Wagah was a short ride away and surprisingly calm and relaxed. It was hard to believe that this was the only land border crossing between two neighbors whose people shared a common history until the second half of this century. Later I would read about what took place in and between Lahore and Amritsar—where we'd just been and where our day would finally end—learning of the unfathomable violence that erupted in the painful creation of the two nations.
We queued up behind one other foreigner for a rigorous bag search—scouring for antiques and drugs. The official looked disapprovingly when he retrieved a condom from his pack, demanding to know (in case he was mistaken) what it was.

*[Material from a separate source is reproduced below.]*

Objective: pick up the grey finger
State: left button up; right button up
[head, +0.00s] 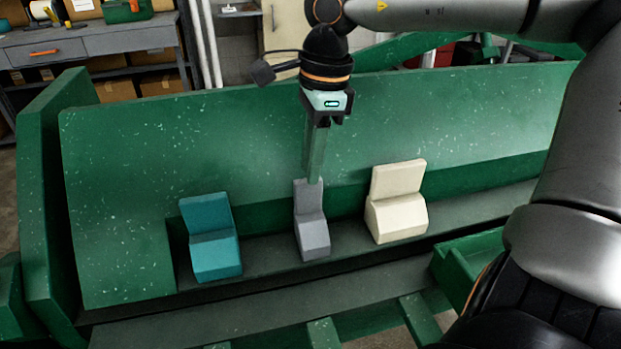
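The grey finger (313,236) stands on the dark ledge of the green machine, between a teal finger (214,254) and a cream finger (397,217). It has a blocky foot and a narrower upright back. My right gripper (328,117) is above the grey finger, pointing down. A narrow green bar (315,150) runs from below the gripper to the top of the grey finger and overlaps its upper edge. I cannot tell whether the gripper holds this bar, nor how far its fingers are apart. My left gripper is not in view.
The green machine's sloping panel (130,170) rises behind the fingers, with a thick side plate (45,200) at the left. A green tray (470,262) is at the lower right. A grey workbench (80,42) stands behind. The ledge between the fingers is bare.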

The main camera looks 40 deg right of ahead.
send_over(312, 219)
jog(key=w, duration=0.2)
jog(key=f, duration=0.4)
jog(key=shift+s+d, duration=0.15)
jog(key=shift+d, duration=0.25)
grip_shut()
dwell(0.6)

When my turn was up, he asked how long we'd been in the country. "Half a day," was my answer, "not even enough time to use a toilet." This seemed to satisfy him as he motioned for me to put away my things with a wave of the hand. Within minutes, all formalities were completed and we were directed to the 100-yard corridor that was the "no man's land" between Pakistan and India.
We've seen lots of borders on our travels, but none quite like the one that awaited us around the corner of the Pakistan customs building. A typical ornately painted Pakistani cargo truck was parked as we approached the corridor. Two men were unloading goods packed in wooden crates onto the heads of human porters, each feeling for the center-point of his precariously stacked load before turning back down the corridor. Their narrow frames were draped in colored cloth—greens, reds, and oranges—feet cushioned by no more than a pair of worn-out slippers, if even that. At the other end, Indian porters in blue received each load and transported it onto the Indian truck awaiting in the distance.
To our amazement, we were allowed to take photographs. A stern-looking but amiable Pakistani official told me each porter earned Rs2.0 (about U.S. 5 cents) per load and did this for six hours a day. A delegation happened to be arriving from the Indian side, obliging the line of porters to stop in their tracks, loads weighing down on their heads, until the cars with tinted black windows drove past. It was both aesthetic and rhythmic, watching the line of colorful figures elegantly bouncing in unison down the stretch. It was also incredibly painful to watch this piece of human machinery at work. Humans are supposed not to have to engage in this sort of back-breaking physical labor anymore—that is what vehicles are for! It was work artificially resulting from the absurd rigidities of nation-states, and yet ironically, at least it was work.
Paper-processing was a bit slower going on the Indian side, mostly because posts were abandoned until we made enough noise to state our presence at each desk. I found the Indian officials to be friendly and chatty—not suspicious and hard-nosed as I anticipated from all the horror stories I'd heard of Indian bureaucracy.
The entire crossing took nearly three hours. Attari, the Indian border town, was a few kilometers away so we were peddled to the bus depot where we were able to get on a bus for Amritsar, some 30 kilometers away. The bus that awaited us was a broken down mammoth—steel sheets patched together and set on big thread-worn tires. Still, it was overloaded with passengers, leaving no seat but my backpack to sit on. I glanced down at my filthy feet until my eyes fell on a broken edge of the corrugated metal floor of the bus. I stared down in a daze, mesmerized by the bit of road streaming past beneath my feet. On the seat next to me were mothers and their many children, piled uncomfortably one on top of another. A very young boy was passed through the driver's window and placed on top of the engine cover, sitting half on the dash, content to look out the big window, all the way to Amritsar. Though this was my first time in India, it felt strangely familiar. We've finally arrived in the Asia that I remember, I thought.